[BEGIN]

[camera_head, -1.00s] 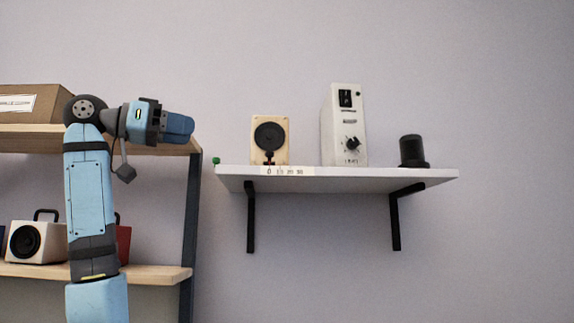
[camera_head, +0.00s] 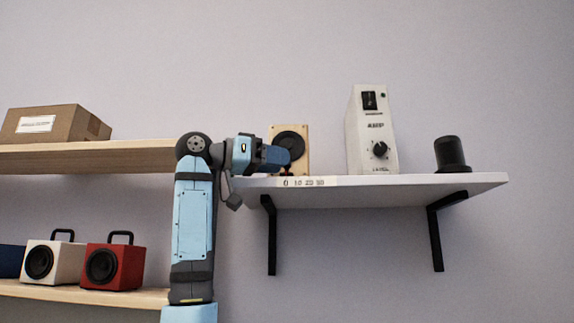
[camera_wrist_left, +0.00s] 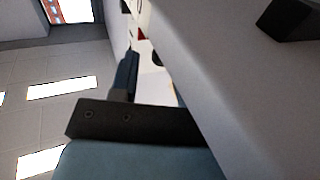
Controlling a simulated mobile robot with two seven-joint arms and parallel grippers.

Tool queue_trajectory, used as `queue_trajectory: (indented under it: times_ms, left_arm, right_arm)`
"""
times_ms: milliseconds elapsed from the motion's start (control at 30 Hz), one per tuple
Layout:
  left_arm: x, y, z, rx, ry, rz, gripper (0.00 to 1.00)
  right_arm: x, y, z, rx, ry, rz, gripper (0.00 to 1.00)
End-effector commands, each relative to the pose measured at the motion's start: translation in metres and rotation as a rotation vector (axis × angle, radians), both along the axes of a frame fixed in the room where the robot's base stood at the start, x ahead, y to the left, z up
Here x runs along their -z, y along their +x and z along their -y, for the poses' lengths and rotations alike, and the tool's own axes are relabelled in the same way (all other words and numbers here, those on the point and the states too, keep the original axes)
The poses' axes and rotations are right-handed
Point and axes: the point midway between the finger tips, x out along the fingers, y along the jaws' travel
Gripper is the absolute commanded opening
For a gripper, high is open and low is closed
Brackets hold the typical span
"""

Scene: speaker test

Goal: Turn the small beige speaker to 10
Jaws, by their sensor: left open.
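The small beige speaker (camera_head: 302,136) stands upright on the left part of the white wall shelf, its round black cone facing me. A label strip (camera_head: 308,182) with "0 10 20 30" is on the shelf's front edge below it. My left gripper (camera_head: 287,158) is open, its blue fingers overlapping the speaker's lower left in the head view. They hide most of the dark part below the cone; I cannot tell whether they touch it. In the left wrist view, a blue finger (camera_wrist_left: 128,76) shows beside a pale slab. My right gripper is not in view.
The white shelf (camera_head: 400,185) also holds a tall white amp (camera_head: 362,135) with a black level knob and a black cylinder (camera_head: 450,155). At left, wooden shelves hold a cardboard box (camera_head: 75,124), a white speaker (camera_head: 62,252) and a red speaker (camera_head: 125,262).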

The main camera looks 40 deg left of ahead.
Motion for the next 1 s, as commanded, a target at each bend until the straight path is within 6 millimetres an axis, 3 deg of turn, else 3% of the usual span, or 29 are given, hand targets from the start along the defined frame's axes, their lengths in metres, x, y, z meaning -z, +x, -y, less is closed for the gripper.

[END]

[YOUR TASK] The line containing "The poses' axes" opens the part, and the line containing "Goal: Turn the small beige speaker to 10" closes it. Output that part exactly, with both, and only that.

[SOLUTION TO THIS EXERCISE]
The poses' axes and rotations are right-handed
Point and axes: the point midway between the finger tips, x out along the fingers, y along the jaws' travel
Gripper is the absolute commanded opening
For a gripper, high is open and low is closed
Brackets hold the typical span
"""

Scene: speaker test

Goal: Turn the small beige speaker to 10

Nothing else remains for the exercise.